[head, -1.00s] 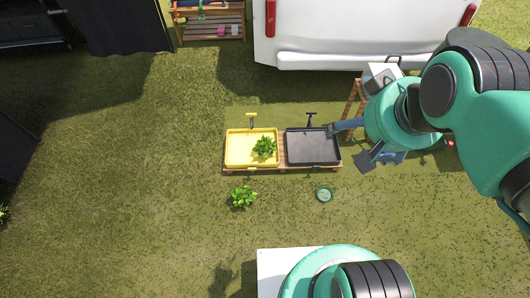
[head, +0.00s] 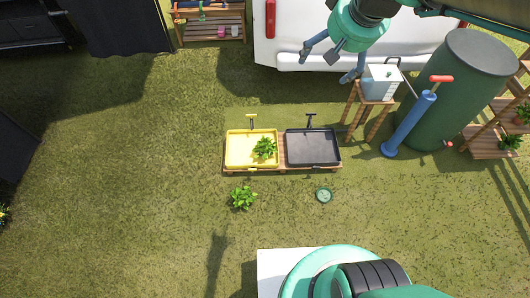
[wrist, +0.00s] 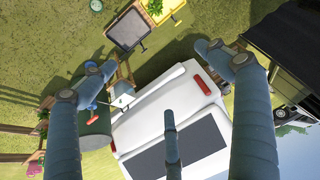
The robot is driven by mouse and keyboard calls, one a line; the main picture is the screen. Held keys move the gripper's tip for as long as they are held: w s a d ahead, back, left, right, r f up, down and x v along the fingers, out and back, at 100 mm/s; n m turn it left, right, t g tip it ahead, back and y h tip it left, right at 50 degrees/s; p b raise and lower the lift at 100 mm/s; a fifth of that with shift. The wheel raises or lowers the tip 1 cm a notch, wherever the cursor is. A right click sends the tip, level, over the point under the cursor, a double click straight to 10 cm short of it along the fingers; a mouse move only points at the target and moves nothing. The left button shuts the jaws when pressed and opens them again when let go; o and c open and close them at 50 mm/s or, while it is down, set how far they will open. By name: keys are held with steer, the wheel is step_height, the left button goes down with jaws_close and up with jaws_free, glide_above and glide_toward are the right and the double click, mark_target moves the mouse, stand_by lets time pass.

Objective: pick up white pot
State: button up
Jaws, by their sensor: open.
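A small whitish pot (head: 237,31) stands on the lower board of the wooden shelf at the top left of the head view, beside a pink pot (head: 221,32). It is tiny there, and I cannot tell its details. A white box-like vessel (head: 380,83) with a dark handle stands on a wooden stool. My gripper (head: 329,66) is raised near the vehicle's rear, left of the stool, apart from both. In the wrist view its fingers (wrist: 172,65) are spread open and hold nothing. I cannot make out the whitish pot in the wrist view.
A white vehicle (head: 290,30) stands behind my gripper. A blue pump (head: 410,123) and a green barrel (head: 472,90) stand at the right. Yellow (head: 240,149) and black (head: 312,147) trays sit on a low pallet. The grass at left is open.

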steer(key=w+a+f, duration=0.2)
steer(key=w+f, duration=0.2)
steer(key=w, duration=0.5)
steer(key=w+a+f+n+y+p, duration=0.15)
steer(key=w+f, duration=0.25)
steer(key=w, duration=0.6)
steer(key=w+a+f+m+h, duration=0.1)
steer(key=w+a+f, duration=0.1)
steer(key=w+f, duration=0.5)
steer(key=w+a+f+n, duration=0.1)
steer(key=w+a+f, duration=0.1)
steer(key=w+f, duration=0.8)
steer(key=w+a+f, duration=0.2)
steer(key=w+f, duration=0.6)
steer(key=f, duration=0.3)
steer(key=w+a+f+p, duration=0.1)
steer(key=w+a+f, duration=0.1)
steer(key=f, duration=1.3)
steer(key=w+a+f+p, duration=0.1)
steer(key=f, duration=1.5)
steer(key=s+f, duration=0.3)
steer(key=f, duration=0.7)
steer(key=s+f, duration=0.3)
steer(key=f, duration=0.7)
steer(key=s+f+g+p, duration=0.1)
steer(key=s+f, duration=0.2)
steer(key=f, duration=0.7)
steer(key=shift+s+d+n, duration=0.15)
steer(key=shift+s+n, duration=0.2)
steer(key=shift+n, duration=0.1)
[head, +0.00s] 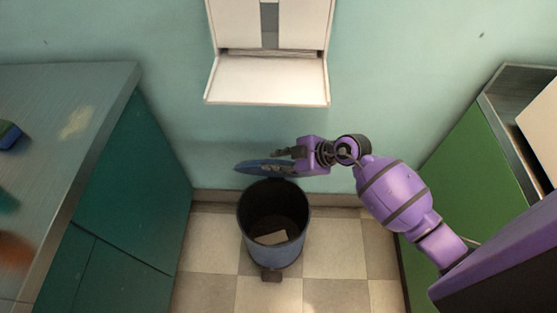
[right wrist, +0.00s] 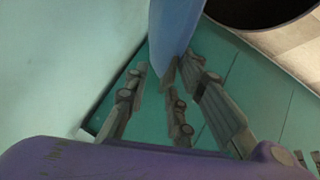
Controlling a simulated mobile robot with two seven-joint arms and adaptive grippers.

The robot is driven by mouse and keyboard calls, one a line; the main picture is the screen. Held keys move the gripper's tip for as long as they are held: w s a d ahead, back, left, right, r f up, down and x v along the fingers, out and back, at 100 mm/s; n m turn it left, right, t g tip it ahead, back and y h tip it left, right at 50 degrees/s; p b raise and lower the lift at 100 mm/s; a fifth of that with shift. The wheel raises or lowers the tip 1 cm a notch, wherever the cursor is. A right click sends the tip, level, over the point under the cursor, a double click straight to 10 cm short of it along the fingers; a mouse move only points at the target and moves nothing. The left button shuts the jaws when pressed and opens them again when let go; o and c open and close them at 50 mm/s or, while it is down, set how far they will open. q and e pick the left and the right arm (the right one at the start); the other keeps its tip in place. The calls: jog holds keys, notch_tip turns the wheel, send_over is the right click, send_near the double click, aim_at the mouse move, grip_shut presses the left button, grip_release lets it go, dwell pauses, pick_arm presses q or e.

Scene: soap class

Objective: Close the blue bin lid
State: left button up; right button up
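The blue bin (head: 273,250) stands on the tiled floor near the wall, its mouth open upward. Its blue lid (head: 252,167) is raised, tilted up at the bin's back rim beside the wall. The lid also shows edge-on in the right wrist view (right wrist: 176,28). My right gripper (head: 284,153) is at the raised lid, on its wall side or just above it. Its fingers (right wrist: 172,85) are spread apart, with the lid's edge near their tips; I cannot tell whether they touch it. My left gripper is not in view.
A pale flat piece (head: 272,238) lies in the bin. A white wall unit (head: 267,80) hangs above. A grey counter (head: 60,120) with teal cabinets is at left, a green cabinet (head: 475,165) at right. The floor in front of the bin is clear.

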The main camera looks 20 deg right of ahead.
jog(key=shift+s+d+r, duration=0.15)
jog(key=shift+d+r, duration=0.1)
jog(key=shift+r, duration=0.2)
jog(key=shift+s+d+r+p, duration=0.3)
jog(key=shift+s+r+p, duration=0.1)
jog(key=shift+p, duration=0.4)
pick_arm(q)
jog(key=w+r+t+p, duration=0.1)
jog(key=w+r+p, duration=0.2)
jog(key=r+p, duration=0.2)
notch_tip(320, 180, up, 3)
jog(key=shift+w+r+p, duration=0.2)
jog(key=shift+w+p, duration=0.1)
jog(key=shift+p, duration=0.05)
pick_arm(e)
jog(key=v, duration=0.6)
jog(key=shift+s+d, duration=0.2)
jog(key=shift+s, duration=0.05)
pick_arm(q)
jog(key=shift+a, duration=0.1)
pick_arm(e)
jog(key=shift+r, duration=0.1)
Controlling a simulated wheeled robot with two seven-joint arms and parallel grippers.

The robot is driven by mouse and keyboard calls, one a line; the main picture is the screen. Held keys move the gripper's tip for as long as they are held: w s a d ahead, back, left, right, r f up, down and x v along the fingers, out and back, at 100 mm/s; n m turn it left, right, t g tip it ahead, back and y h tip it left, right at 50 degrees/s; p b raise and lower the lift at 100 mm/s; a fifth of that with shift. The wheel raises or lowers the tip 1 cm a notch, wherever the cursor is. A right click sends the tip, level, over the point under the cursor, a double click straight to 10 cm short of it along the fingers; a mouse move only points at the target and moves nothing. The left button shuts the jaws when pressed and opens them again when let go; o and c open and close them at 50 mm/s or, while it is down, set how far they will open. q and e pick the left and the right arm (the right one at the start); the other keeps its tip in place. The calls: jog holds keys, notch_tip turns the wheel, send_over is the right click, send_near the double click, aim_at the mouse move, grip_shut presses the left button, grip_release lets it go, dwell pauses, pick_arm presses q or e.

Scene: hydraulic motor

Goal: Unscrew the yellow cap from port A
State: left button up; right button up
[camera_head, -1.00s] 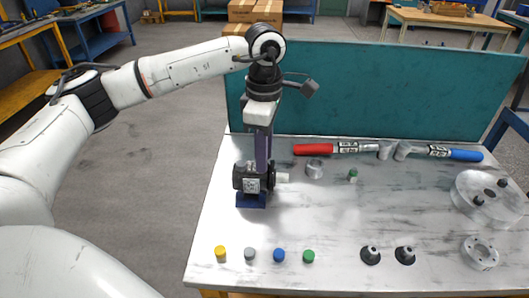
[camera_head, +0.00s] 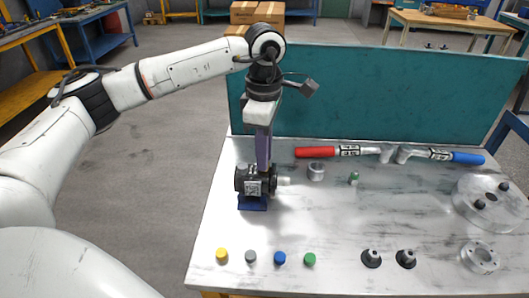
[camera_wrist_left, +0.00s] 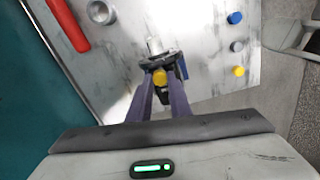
....
SET TASK ::
Write out the entries above verbatim; the pictures do not belong in your copy.

WRITTEN RESPONSE ::
[head, -1.00s] 
[head, +0.00s] 
[wrist, +0.00s] 
The robot is driven by mouse and keyboard calls, one a line; the main picture is the screen. Held keys move the gripper's tip for as long as they are held: w s a d ahead, back, left, right, r f up, down and x v along the fingers, out and back, at 100 mm/s; n m turn it left, right, t g tip it ahead, back and y h tip it left, right at 50 degrees/s; p b raise and lower the lift at 100 mm/s; a fifth of that with shift. The wheel raises or lowers the tip 1 cm a notch, wherever the cursor is. A right click sends the tip, level, over the point under the cursor, a double click straight to 10 cm short of it along the fingers; a mouse move only points at the target and moves nothing. The left button shuts the jaws when pressed and opens them again when let go; o and c open and close them at 50 mm/s or, while it is down, set how far they will open. By name: keys are held with steer, the wheel is step_height, the left button goes down with jaws_close and up with jaws_free, glide_above and glide_toward are the right and the double click, mark_target moves the mouse, stand_by lets time pass.

Objective: pick up white pot
State: button up
Jaws, by their sensor: open.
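A small whitish pot (head: 237,31) stands on the lower board of the wooden shelf at the top left of the head view, beside a pink pot (head: 221,32). It is tiny there, and I cannot tell its details. A white box-like vessel (head: 380,83) with a dark handle stands on a wooden stool. My gripper (head: 329,66) is raised near the vehicle's rear, left of the stool, apart from both. In the wrist view its fingers (wrist: 172,65) are spread open and hold nothing. I cannot make out the whitish pot in the wrist view.
A white vehicle (head: 290,30) stands behind my gripper. A blue pump (head: 410,123) and a green barrel (head: 472,90) stand at the right. Yellow (head: 240,149) and black (head: 312,147) trays sit on a low pallet. The grass at left is open.

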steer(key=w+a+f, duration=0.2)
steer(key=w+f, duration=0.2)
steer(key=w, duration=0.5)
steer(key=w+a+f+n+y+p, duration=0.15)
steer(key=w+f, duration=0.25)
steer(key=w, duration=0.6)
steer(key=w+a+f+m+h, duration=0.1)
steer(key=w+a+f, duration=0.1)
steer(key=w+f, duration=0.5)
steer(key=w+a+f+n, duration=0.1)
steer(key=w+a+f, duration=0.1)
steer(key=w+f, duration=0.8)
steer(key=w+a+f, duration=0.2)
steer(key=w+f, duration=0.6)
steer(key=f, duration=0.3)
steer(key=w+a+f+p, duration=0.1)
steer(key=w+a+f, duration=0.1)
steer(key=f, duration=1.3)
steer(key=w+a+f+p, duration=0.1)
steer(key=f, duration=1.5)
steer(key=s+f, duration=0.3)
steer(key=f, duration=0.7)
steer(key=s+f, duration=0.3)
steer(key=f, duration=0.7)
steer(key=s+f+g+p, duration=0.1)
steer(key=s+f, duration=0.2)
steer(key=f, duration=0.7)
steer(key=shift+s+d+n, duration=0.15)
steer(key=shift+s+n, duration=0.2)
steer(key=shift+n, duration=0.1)
[head, +0.00s] 
[right wrist, +0.00s] 
Controlling a simulated mobile robot with two seven-joint arms and adaptive grippers.

The robot is driven by mouse and keyboard calls, one a line; the main picture is the screen. Held keys move the gripper's tip for as long as they are held: w s a d ahead, back, left, right, r f up, down and x v along the fingers, out and back, at 100 mm/s; n m turn it left, right, t g tip it ahead, back and y h tip it left, right at 50 degrees/s; p b raise and lower the lift at 100 mm/s; a fifth of that with shift. The wheel raises or lowers the tip 1 cm a notch, wherever the cursor is. A right click sends the tip, level, over the point under the cursor, a double click straight to 10 cm short of it along the fingers; a mouse move only points at the target and moves nothing. The left button shuts the jaws when pressed and opens them again when let go; o and c open and close them at 50 mm/s or, while it is down, set how far they will open. q and e pick the left and the right arm (the right one at the start); the other keeps its tip in place. The calls: jog holds keys, notch_tip turns the wheel, send_over is the right click, send_near the double click, aim_at the mouse move, grip_shut presses the left button, grip_release lets it go, dwell pauses, pick_arm presses q or e.

Scene: soap class

Objective: Close the blue bin lid
State: left button up; right button up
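The blue bin (head: 273,250) stands on the tiled floor near the wall, its mouth open upward. Its blue lid (head: 252,167) is raised, tilted up at the bin's back rim beside the wall. The lid also shows edge-on in the right wrist view (right wrist: 176,28). My right gripper (head: 284,153) is at the raised lid, on its wall side or just above it. Its fingers (right wrist: 172,85) are spread apart, with the lid's edge near their tips; I cannot tell whether they touch it. My left gripper is not in view.
A pale flat piece (head: 272,238) lies in the bin. A white wall unit (head: 267,80) hangs above. A grey counter (head: 60,120) with teal cabinets is at left, a green cabinet (head: 475,165) at right. The floor in front of the bin is clear.

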The main camera looks 20 deg right of ahead.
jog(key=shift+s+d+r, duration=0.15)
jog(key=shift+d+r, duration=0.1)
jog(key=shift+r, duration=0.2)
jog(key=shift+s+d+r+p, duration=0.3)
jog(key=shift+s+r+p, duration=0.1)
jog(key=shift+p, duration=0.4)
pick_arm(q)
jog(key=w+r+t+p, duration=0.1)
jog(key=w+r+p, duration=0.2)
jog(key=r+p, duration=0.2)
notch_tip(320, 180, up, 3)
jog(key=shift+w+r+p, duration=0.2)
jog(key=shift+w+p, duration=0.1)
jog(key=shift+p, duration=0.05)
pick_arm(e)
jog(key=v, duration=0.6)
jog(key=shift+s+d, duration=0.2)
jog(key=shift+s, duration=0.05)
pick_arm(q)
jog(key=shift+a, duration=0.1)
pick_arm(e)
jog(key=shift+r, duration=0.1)
Controlling a simulated wheeled robot with two seven-joint arms and parallel grippers.

The robot is driven by mouse and keyboard calls, one a line; the main picture is the screen. Held keys move the gripper's tip for as long as they are held: w s a d ahead, back, left, right, r f up, down and x v along the fingers, out and back, at 100 mm/s; n m turn it left, right, t g tip it ahead, back and y h tip it left, right at 50 degrees/s; p b raise and lower the lift at 100 mm/s; a fifth of that with shift. The wheel raises or lowers the tip 1 cm a notch, wherever the cursor is. A right click sends the tip, level, over the point under the cursor, a double click straight to 10 cm short of it along the fingers; a mouse move only points at the target and moves nothing. The left button shuts the jaws when pressed and opens them again when let go; o and c open and close them at 50 mm/s or, while it is down, set how far they will open. q and e pick the left and the right arm (the right one at the start); the other keeps its tip in place. The calls: jog holds keys, notch_tip turns the wheel, send_over is the right click, send_near the double click, aim_at the mouse move, grip_shut presses the left button, grip_release lets it go, dwell pauses, pick_arm presses q or e.

Scene: hydraulic motor

Goal: Unscrew the yellow cap from port A
State: left button up; right button up
[camera_head, -1.00s] 
[camera_head, +0.00s] 
[camera_wrist_left, +0.00s] 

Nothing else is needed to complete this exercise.